Take a look at this:

sigma = 1;
p = rand(10000,1);
A=sqrt(sigma^2/2)*log(1./p);
hist(A,100)

I'm not sure if it's what you want. It uses random P in place of the 0.1 value from your expression. Otherwise it uses that expression to generate random numbers, and makes a histogram of them. Notice that I use "./" to perform division on every element of P.

Perhaps you can figure out how to present the result of 50 trials by looking at this.

  8 Comments

Tom Lane
on 5 Jun 2013

You need to find some way to get either a positive or a negative sign. This is one way. It produces the result +1 when its input is positive, and -1 when its input is negative.

The first code segment that you gave me, the one with function hist in it, could you briefly tell me what a histogramm represents ? How can i "decode" its meaning ? And for what purposes is used ?

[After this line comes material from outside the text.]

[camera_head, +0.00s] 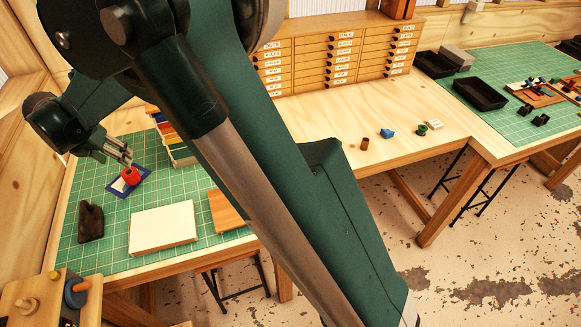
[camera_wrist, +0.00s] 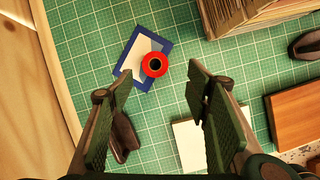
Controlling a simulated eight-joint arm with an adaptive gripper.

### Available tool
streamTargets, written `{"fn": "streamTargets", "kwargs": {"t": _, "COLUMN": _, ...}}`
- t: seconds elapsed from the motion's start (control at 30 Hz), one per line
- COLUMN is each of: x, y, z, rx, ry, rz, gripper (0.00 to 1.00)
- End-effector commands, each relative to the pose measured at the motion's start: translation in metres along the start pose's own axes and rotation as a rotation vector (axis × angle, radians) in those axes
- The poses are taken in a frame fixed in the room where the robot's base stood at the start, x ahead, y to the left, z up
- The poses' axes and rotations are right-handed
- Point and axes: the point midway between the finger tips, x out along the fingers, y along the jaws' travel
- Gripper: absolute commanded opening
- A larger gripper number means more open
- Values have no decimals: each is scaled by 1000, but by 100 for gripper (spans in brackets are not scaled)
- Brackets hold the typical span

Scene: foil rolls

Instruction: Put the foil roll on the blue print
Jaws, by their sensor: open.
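The red foil roll (camera_wrist: 154,65) stands upright, its dark hole facing up, over the right part of the blue-bordered print (camera_wrist: 137,40). Its right side overlaps the print's border in the wrist view. In the head view the roll (camera_head: 131,177) also appears on the print (camera_head: 119,187), on the green mat. My gripper (camera_wrist: 158,75) is open and empty, its fingers wide apart. In the head view my gripper (camera_head: 128,163) is just above the roll. The roll shows between and beyond the fingertips, with no finger visibly touching it.
A white block (camera_head: 162,228) and a wooden board (camera_head: 230,212) lie nearer the front. A dark object (camera_head: 91,220) stands at the left. A rack of coloured pieces (camera_head: 170,130) stands behind the print. Bare mat surrounds the print.

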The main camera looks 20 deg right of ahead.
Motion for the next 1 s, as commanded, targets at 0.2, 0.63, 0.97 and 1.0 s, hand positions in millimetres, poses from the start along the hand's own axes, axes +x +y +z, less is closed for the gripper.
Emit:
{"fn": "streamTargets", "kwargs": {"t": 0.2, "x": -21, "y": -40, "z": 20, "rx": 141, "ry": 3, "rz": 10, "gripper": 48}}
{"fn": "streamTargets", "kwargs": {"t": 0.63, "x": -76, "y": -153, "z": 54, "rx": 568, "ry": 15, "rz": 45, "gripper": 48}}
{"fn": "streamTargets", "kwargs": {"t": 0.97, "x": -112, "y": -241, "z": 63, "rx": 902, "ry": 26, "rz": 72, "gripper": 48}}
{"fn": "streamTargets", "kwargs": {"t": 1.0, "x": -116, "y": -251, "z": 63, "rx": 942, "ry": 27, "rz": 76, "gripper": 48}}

For example,if I hist the function in the second code segment that you sent me, hist(A), what can I describe about that ? Is there something very important about histogramm I should know ?

Thank you!!

Tom Lane
on 9 Jun 2013

The image you posted showed each trial as a dot, plotted with a line connecting it to zero. That works fine with the 50 or so trials you have.

I had lots of trials so I made a histogram. It counts the number of trials in each of several bins, and draws a bar of that height. So the heights of the bars give a picture of the distribution of points across bins. It may be this is not important for what you are trying to do.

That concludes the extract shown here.